I panifici con altrettanto gelosa cura offrono la pita, (pizza con pomodori e peperoni o olio e origano) tortane (dolci di Pasqua) viskote e viskotine(taralli dolci e salati), petulla.
La lingua antica, parlata correntemente si colora di espressioni idiomatiche uniche e parlanti un mondo altro che percè osa il futuro nei suoi cantautori.
Il ricamo in oro, un tempo destinato alla nusja (sposa) ora adorna le case e impreziosisce ancora il minuto giubbetto, xhipuni, una piccola corazza di oro e seta.
Costumi
L’abito di gala ha avuto una sua funzione completa fino agli anni cinquanta circa, era parte integrante della pattuazione matrimoniale, la sposa lo portava in dote.

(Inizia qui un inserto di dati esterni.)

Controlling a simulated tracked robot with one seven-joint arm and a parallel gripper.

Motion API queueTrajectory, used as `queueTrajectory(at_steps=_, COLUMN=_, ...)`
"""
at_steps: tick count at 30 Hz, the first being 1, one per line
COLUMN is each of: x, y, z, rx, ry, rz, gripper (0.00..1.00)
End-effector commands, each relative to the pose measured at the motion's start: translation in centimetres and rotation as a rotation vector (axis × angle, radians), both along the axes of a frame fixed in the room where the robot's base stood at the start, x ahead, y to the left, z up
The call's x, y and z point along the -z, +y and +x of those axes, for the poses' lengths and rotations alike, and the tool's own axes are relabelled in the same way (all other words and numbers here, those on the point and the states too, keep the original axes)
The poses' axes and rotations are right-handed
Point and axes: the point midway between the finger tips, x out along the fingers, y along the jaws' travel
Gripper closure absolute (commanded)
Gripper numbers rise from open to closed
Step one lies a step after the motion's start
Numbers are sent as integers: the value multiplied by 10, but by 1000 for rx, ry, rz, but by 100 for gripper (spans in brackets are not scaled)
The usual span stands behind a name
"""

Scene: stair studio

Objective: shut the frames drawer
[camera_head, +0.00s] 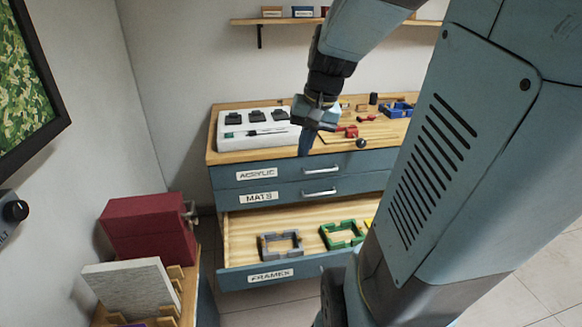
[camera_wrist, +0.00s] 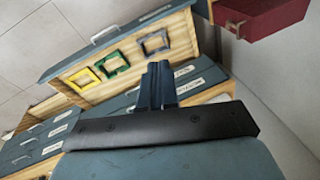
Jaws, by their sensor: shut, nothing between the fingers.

Linja: Di lino tessuto al telaio o di cotone, lunga fino ai piedi, aperta nel petto dove va apposto il merletto e le maniche larghe con un breve polsino alle ascelle si faceva una aggiunta di stoffa per permettere la migliore agibilità nei movimenti, cosa venivano aggiunte die triangoli di stoffa per allargarla al fondo.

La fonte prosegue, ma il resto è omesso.